Installés à Rouen, trois raffineries reçoivent le sucre brut du nouveau monde et le transforment en sucre candi que l’on appelle  » sucre royal « . A la veille de la Révolution, la France a remplacé dans sa puissance la Venise du Moyen-Age et est devenue le plus gros répartiteur de sucre en Europe.

En 1806 les navires anglais décident d’empêcher les navires français de quitter les ports des Antilles ou de pénétrer dans les ports français. Napoléon, en représailles, décide de bloquer les marchandises en provenance d’Angleterre : c’est le blocus du sucre et Napoléon se rend compte de ce que ces mesures lui coûtent en impopularité. Il achète donc en Angleterre le sucre que lui-même ne peut plus importer et le revend aux autres nations européennes. Cette solution fait l’unanimité de ces pays contre lui.
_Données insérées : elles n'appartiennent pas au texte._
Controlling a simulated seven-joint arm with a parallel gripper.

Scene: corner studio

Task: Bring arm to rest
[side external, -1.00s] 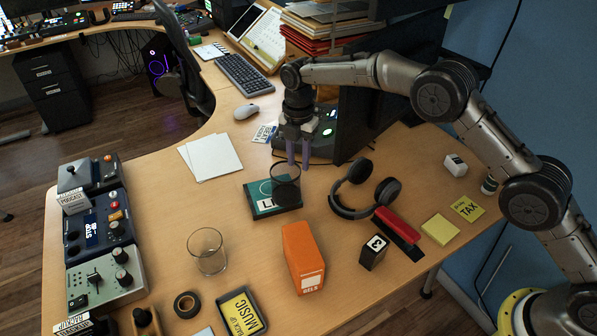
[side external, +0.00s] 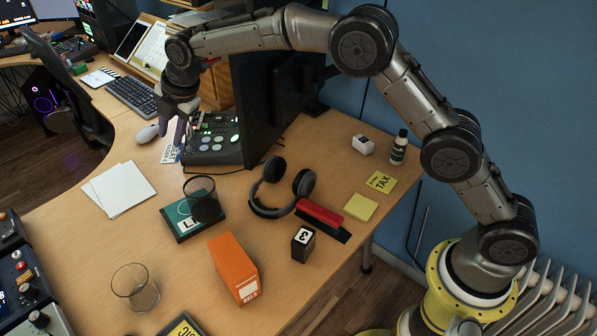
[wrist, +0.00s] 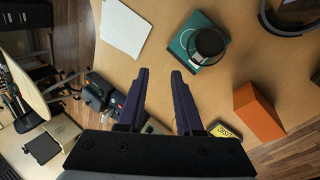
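My gripper (side external: 176,135) hangs above the desk near the mouse and the control panel in the side view, with its two purple fingers pointing down. In the wrist view the fingers (wrist: 160,72) are apart with nothing between them, and the desk shows below. A dark mesh cup (side external: 203,199) stands on a teal book (side external: 183,222) in front of the gripper, apart from it; both also show in the wrist view.
An orange block (side external: 231,268), a clear glass (side external: 135,287), headphones (side external: 282,188), a red stapler (side external: 320,213) and a small black box (side external: 303,243) stand on the desk. White papers (side external: 119,188) lie flat at left. A dark monitor (side external: 265,105) stands close right of my gripper.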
En fait, il cherche une solution à ce problème lorsque le chimiste Chaptal l’emmène à Passy le 2 janvier 1812 visiter une fabrique dirigée par un célèbre industriel, Benjamin Delessert. Née en 1773, Benjamin Delessert fait partie d’un groupe qui a consenti au Premier  Consul un prêt de douze millions pour combler le déficit du Trésor Public.

Bonaparte lui manifeste sa reconnaissance en le nommant Directeur de la Banque de France, poste qu’il conservera un demi-siècle. Il est aussi le fondateur de la Caisse d’Epargne et l’auteur d’un  » Guide du Bonheur « On ne sait comment il apprend qu’un Berlinois d’origine française,  Charles-Frédéric Achard en se basant sur les travaux du chimiste prussien Sigismund Margraf a réussi à extraire industriellement du sucre de la betterave. Delessert achète une terrain à Passy, y installe l’outillage nécessaire y compris des machines à vapeur parmi les premières et y perfectionne les procédés d’écoulement des mélasses et de cristallisation du sucre.
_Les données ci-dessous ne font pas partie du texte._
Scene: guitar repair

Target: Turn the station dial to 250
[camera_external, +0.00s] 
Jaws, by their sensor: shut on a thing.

L’Empereur visite avec curiosité les installations de Delessert, pose mille questions et soudain son parti est pris : il décore Delessert de sa propre Croix de la Légion d’Honneur, le nomme Baron d’Empire et ordonne que tout soit mis en oeuvre pour développer la nouvelle industrie. En deux ans, 213 fabriques voient le jour ; elles produisent plus de quatre millions de kilos de sucre.
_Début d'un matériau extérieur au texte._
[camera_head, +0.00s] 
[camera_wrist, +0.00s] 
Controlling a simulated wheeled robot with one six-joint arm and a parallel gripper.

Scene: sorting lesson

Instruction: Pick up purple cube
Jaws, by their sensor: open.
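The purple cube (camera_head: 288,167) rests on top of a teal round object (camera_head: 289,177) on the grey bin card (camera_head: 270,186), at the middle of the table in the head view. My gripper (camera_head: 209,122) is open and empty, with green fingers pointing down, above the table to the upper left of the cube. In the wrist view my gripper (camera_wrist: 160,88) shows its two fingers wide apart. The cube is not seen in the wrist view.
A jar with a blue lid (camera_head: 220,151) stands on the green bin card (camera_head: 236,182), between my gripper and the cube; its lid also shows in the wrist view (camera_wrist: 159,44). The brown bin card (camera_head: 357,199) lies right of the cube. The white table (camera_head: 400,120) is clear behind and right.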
La chute de l’Empire provoquera la libération du trafic maritime ; les sucres coloniaux reviennent en force sur les marchés européens et la plupart des fabriques sont en faillite. Pour sauver cette industrie nationale, Louis XVIII doit augmenter les droits de douane sur les sucres d’outre-mer. C’est le début d’une guerre économique dans laquelle la voix du poète Lamartine s’élève pour défendre les produits des colonies et le trafic des ports français, tandis que les betteraviers, soutenus par de puissants intérêts, contre-attaquent énergiquement. Finalement un équilibre s’établira : le sucre industriel suffisant à la consommation de l’Europe, le sucre de canne s’imose sur le marché extra-européen.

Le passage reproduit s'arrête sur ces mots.